11 Mar 2024 |
edef | turns out that going from a few TB to 500TB, and a few million store paths to a quarter billion, a lot of things get weirder | 17:32:38 |
Shalok Shalom | In reply to @edef1c:matrix.org wherever migration paths do exist, they are generally not pre-tested on a system of this scale I would test the replacement side by side for a while not decide if its worth it until its proven | 17:33:00 |
Shalok Shalom | incremental improvements do have huge benefits because of that | 17:33:16 |
Shalok Shalom | they turn out to provide quicker feedback | 17:33:30 |
edef | a lot of the bare basics i one might have expected weren't there, and building them took a fair bit of blood, sweat, and tears | 17:33:34 |
Shalok Shalom | In reply to @edef1c:matrix.org turns out that going from a few TB to 500TB, and a few million store paths to a quarter billion, a lot of things get weirder but is it due to performance characteristics of Perl | 17:33:56 |
edef | and yeah, yes to the above | 17:33:58 |
Shalok Shalom | you mentioned the database and the backend | 17:34:10 |
edef | but building a system that can run two things in parallel is still building a fair bit of new system | 17:34:29 |
edef | In reply to @shalokshalom:dendrite.matrix.org but is it due to performance characteristics of Perl i think Perl's perf should nowhere be on the hot path | 17:34:44 |
Shalok Shalom | nice | 17:34:55 |
edef | for the cache itself, there isn't really any perl on the hot path | 17:35:09 |
Shalok Shalom | In reply to @edef1c:matrix.org but building a system that can run two things in parallel is still building a fair bit of new system should be decoupled as far as possible | 17:35:15 |
edef | we can't decouple so far that we're running two entirely parallel build pipelines | 17:35:38 |
edef | we literally can't afford to run two build farms side by side | 17:35:45 |
Shalok Shalom | Why is Hydra running new builds for the packages new to unstable only every 2 days? | 17:35:48 |
Shalok Shalom | In reply to @edef1c:matrix.org we literally can't afford to run two build farms side by side yeah, that is understandable.
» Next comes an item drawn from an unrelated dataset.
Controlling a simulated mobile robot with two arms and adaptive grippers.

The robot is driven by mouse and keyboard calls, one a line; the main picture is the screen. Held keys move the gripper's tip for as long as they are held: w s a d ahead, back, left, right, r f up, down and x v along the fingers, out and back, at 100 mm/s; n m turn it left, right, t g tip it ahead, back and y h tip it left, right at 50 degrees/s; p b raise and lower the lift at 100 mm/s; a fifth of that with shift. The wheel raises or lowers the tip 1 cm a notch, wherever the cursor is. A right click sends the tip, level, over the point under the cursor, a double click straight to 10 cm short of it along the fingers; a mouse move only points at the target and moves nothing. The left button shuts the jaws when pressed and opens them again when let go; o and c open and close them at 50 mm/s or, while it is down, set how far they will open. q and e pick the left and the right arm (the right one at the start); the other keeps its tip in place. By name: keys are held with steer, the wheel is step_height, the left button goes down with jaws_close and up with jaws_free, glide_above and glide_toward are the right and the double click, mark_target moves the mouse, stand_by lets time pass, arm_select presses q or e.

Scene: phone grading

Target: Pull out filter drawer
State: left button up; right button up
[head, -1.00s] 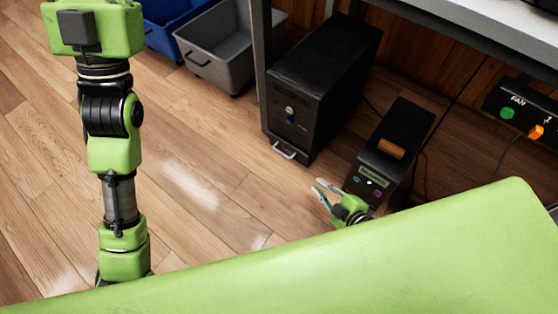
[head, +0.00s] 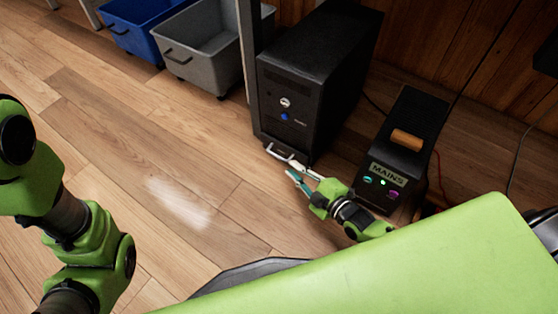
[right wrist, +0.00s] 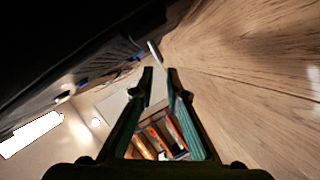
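A black tower unit (head: 310,85) stands on the wooden floor, with a pale bar handle (head: 279,152) low on its front. The handle belongs to the filter drawer, whose front looks flush with the tower. In the right wrist view the handle (right wrist: 154,52) is a thin pale bar just beyond my fingertips. My right gripper (head: 291,169) is close in front of the handle. In the wrist view its two fingers (right wrist: 160,76) stand apart with nothing held between them. My left arm shows at the left of the head view, but its gripper is out of frame.
A black MAINS box (head: 405,140) with an orange switch and lit buttons stands right of the tower. A grey bin (head: 205,55) and a blue bin (head: 135,25) stand at the back left. A table leg (head: 248,50) is beside the tower. The floor in front is clear.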

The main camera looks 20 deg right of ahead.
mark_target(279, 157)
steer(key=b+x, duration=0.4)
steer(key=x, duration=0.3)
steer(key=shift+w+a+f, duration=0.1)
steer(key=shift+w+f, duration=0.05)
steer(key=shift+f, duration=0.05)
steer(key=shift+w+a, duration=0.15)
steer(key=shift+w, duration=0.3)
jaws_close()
I would be tempted to care for that for the testing period. | 17:36:07 |
edef | that's more about build farm capacity than anything about perl, i think | 17:36:11 |
edef | i don't have stats on the build farm utilisation, maybe the infra team does | 17:36:31 |
Shalok Shalom | different opinions about that from different sides | 17:36:36 |
Shalok Shalom | I heard the word 'clusterfuck' 😃 | 17:37:01 |
edef | on priors i'd lean towards "we just don't have enough compute" rather than "we're leaving it idle", but talk is cheap, i'd love to see some data | 17:37:11 |
edef | like, broadly it's not very complicated, we (hopefully) have a Prometheus somewhere and a Grafana dash somewhere that can tell us this | 17:37:39 |
Shalok Shalom | I know there is a Grafana | 17:38:07 |
Shalok Shalom | didnt look into it too deep | 17:38:12 |
Shalok Shalom | https://status.nixos.org/ | 17:38:23 |
edef | the build scheduler definitely has issues, and we could do a lot better | 17:38:41 |
edef | i certainly have some prototype bits and pieces lying around for various parts of the stack, but none of that is productionised or tested at scale | 17:39:14 |
edef | i would be quite surprised if we are below 50% utilisation and have the capacity to run a second, identical workload | 17:39:41 |
Shalok Shalom | yeah, I see that | 17:39:59 |